### Task goal:
Reproduce all of the data word for word.

- - - - - - -

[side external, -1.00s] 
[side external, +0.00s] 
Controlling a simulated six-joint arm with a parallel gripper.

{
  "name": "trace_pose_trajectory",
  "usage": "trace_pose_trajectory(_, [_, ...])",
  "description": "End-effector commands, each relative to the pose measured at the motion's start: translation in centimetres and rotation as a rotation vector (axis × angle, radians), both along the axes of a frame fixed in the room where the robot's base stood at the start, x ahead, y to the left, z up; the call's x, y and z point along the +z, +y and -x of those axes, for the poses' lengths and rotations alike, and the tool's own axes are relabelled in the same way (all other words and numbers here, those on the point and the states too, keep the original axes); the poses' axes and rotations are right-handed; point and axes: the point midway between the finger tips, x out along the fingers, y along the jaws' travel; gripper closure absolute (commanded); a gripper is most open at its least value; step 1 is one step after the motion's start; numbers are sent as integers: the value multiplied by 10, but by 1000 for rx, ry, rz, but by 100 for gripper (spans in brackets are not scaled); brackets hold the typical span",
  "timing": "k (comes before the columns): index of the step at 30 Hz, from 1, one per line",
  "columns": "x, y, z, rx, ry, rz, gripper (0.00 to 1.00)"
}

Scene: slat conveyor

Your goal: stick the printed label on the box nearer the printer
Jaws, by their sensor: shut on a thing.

- - - - - - -

### Response to this exercise:
[side external, -1.00s] 
[side external, +0.00s] 
Controlling a simulated six-joint arm with a parallel gripper.

{
  "name": "trace_pose_trajectory",
  "usage": "trace_pose_trajectory(_, [_, ...])",
  "description": "End-effector commands, each relative to the pose measured at the motion's start: translation in centimetres and rotation as a rotation vector (axis × angle, radians), both along the axes of a frame fixed in the room where the robot's base stood at the start, x ahead, y to the left, z up; the call's x, y and z point along the +z, +y and -x of those axes, for the poses' lengths and rotations alike, and the tool's own axes are relabelled in the same way (all other words and numbers here, those on the point and the states too, keep the original axes); the poses' axes and rotations are right-handed; point and axes: the point midway between the finger tips, x out along the fingers, y along the jaws' travel; gripper closure absolute (commanded); a gripper is most open at its least value; step 1 is one step after the motion's start; numbers are sent as integers: the value multiplied by 10, but by 1000 for rx, ry, rz, but by 100 for gripper (spans in brackets are not scaled); brackets hold the typical span",
  "timing": "k (comes before the columns): index of the step at 30 Hz, from 1, one per line",
  "columns": "x, y, z, rx, ry, rz, gripper (0.00 to 1.00)"
}

Scene: slat conveyor

Your goal: stick the printed label on the box nearer the printer
Jaws, by their sensor: shut on a thing.

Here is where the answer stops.